Robot episode data
──────

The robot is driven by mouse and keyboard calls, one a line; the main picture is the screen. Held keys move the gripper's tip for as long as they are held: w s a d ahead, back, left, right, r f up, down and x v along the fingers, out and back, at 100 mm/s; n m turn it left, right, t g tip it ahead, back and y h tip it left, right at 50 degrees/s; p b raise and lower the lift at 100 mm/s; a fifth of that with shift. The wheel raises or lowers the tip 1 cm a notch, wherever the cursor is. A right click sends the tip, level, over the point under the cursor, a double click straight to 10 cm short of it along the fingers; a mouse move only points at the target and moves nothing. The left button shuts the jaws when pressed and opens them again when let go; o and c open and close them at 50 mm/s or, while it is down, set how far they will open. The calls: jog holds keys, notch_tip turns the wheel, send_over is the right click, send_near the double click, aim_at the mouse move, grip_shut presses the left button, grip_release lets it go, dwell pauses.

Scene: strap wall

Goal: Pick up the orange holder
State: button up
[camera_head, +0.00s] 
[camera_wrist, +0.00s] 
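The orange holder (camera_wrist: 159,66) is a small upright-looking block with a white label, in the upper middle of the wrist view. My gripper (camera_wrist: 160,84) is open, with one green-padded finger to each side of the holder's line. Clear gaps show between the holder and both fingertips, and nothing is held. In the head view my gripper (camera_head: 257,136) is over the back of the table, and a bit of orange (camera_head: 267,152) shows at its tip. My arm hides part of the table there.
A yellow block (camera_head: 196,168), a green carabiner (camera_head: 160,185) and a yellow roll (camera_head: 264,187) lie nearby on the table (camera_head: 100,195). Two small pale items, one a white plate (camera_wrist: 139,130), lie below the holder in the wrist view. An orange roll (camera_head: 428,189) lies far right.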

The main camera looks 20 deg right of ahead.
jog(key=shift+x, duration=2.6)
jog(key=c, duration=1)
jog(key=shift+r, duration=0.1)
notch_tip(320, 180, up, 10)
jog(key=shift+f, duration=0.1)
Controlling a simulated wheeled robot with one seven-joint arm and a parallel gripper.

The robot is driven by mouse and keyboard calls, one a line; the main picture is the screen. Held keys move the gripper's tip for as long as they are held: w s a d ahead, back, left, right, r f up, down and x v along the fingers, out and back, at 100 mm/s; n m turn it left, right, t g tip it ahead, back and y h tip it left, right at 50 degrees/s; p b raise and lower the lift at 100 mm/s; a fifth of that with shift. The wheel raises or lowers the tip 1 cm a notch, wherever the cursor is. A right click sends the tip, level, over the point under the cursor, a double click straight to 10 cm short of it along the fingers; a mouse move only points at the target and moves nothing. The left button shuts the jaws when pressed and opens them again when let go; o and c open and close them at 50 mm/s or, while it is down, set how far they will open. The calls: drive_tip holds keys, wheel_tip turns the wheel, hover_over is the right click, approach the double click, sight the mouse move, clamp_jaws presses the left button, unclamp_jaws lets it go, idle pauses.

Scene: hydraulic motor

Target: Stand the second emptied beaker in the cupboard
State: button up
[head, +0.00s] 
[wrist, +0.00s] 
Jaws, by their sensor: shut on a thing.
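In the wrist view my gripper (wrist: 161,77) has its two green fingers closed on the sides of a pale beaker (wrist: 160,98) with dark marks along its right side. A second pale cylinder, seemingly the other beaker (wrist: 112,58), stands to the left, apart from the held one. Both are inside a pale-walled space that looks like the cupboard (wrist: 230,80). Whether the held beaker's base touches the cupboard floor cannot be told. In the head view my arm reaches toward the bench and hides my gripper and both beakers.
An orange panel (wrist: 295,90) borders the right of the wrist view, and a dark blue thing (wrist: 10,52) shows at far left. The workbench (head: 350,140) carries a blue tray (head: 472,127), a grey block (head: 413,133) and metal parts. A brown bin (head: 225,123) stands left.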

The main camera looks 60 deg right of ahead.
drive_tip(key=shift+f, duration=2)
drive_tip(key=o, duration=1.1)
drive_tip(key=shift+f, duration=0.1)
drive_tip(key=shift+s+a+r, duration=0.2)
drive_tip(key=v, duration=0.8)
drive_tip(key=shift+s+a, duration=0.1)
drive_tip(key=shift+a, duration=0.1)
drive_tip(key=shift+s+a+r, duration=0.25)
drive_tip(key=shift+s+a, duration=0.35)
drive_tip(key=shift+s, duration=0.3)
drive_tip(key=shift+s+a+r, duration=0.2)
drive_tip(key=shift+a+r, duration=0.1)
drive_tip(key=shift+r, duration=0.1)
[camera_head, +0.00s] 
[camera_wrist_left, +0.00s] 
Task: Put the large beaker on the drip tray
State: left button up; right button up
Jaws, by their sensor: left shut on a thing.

──────

- [Aim of the task] Retype every entry word for word.

- [Solution to this exercise]
The robot is driven by mouse and keyboard calls, one a line; the main picture is the screen. Held keys move the gripper's tip for as long as they are held: w s a d ahead, back, left, right, r f up, down and x v along the fingers, out and back, at 100 mm/s; n m turn it left, right, t g tip it ahead, back and y h tip it left, right at 50 degrees/s; p b raise and lower the lift at 100 mm/s; a fifth of that with shift. The wheel raises or lowers the tip 1 cm a notch, wherever the cursor is. A right click sends the tip, level, over the point under the cursor, a double click straight to 10 cm short of it along the fingers; a mouse move only points at the target and moves nothing. The left button shuts the jaws when pressed and opens them again when let go; o and c open and close them at 50 mm/s or, while it is down, set how far they will open. The calls: jog holds keys, notch_tip turns the wheel, send_over is the right click, send_near the double click, aim_at the mouse move, grip_shut presses the left button, grip_release lets it go, dwell pauses.

Scene: strap wall

Goal: Pick up the orange holder
State: button up
[camera_head, +0.00s] 
[camera_wrist, +0.00s] 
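The orange holder (camera_wrist: 159,66) is a small upright-looking block with a white label, in the upper middle of the wrist view. My gripper (camera_wrist: 160,84) is open, with one green-padded finger to each side of the holder's line. Clear gaps show between the holder and both fingertips, and nothing is held. In the head view my gripper (camera_head: 257,136) is over the back of the table, and a bit of orange (camera_head: 267,152) shows at its tip. My arm hides part of the table there.
A yellow block (camera_head: 196,168), a green carabiner (camera_head: 160,185) and a yellow roll (camera_head: 264,187) lie nearby on the table (camera_head: 100,195). Two small pale items, one a white plate (camera_wrist: 139,130), lie below the holder in the wrist view. An orange roll (camera_head: 428,189) lies far right.

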The main camera looks 20 deg right of ahead.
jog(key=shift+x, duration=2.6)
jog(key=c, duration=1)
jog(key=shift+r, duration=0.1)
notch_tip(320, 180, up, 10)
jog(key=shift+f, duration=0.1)
Controlling a simulated wheeled robot with one seven-joint arm and a parallel gripper.

The robot is driven by mouse and keyboard calls, one a line; the main picture is the screen. Held keys move the gripper's tip for as long as they are held: w s a d ahead, back, left, right, r f up, down and x v along the fingers, out and back, at 100 mm/s; n m turn it left, right, t g tip it ahead, back and y h tip it left, right at 50 degrees/s; p b raise and lower the lift at 100 mm/s; a fifth of that with shift. The wheel raises or lowers the tip 1 cm a notch, wherever the cursor is. A right click sends the tip, level, over the point under the cursor, a double click straight to 10 cm short of it along the fingers; a mouse move only points at the target and moves nothing. The left button shuts the jaws when pressed and opens them again when let go; o and c open and close them at 50 mm/s or, while it is down, set how far they will open. The calls: drive_tip holds keys, wheel_tip turns the wheel, hover_over is the right click, approach the double click, sight the mouse move, clamp_jaws presses the left button, unclamp_jaws lets it go, idle pauses.

Scene: hydraulic motor

Target: Stand the second emptied beaker in the cupboard
State: button up
[head, +0.00s] 
[wrist, +0.00s] 
Jaws, by their sensor: shut on a thing.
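In the wrist view my gripper (wrist: 161,77) has its two green fingers closed on the sides of a pale beaker (wrist: 160,98) with dark marks along its right side. A second pale cylinder, seemingly the other beaker (wrist: 112,58), stands to the left, apart from the held one. Both are inside a pale-walled space that looks like the cupboard (wrist: 230,80). Whether the held beaker's base touches the cupboard floor cannot be told. In the head view my arm reaches toward the bench and hides my gripper and both beakers.
An orange panel (wrist: 295,90) borders the right of the wrist view, and a dark blue thing (wrist: 10,52) shows at far left. The workbench (head: 350,140) carries a blue tray (head: 472,127), a grey block (head: 413,133) and metal parts. A brown bin (head: 225,123) stands left.

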The main camera looks 60 deg right of ahead.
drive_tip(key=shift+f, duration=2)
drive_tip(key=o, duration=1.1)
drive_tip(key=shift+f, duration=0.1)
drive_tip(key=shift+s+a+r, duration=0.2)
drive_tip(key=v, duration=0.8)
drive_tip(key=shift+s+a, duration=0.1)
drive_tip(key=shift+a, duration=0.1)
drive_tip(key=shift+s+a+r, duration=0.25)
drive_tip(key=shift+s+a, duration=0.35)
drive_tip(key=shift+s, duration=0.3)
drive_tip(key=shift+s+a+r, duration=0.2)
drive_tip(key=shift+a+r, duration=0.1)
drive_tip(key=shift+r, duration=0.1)
[camera_head, +0.00s] 
[camera_wrist_left, +0.00s] 
Task: Put the large beaker on the drip tray
State: left button up; right button up
Jaws, by their sensor: left shut on a thing.

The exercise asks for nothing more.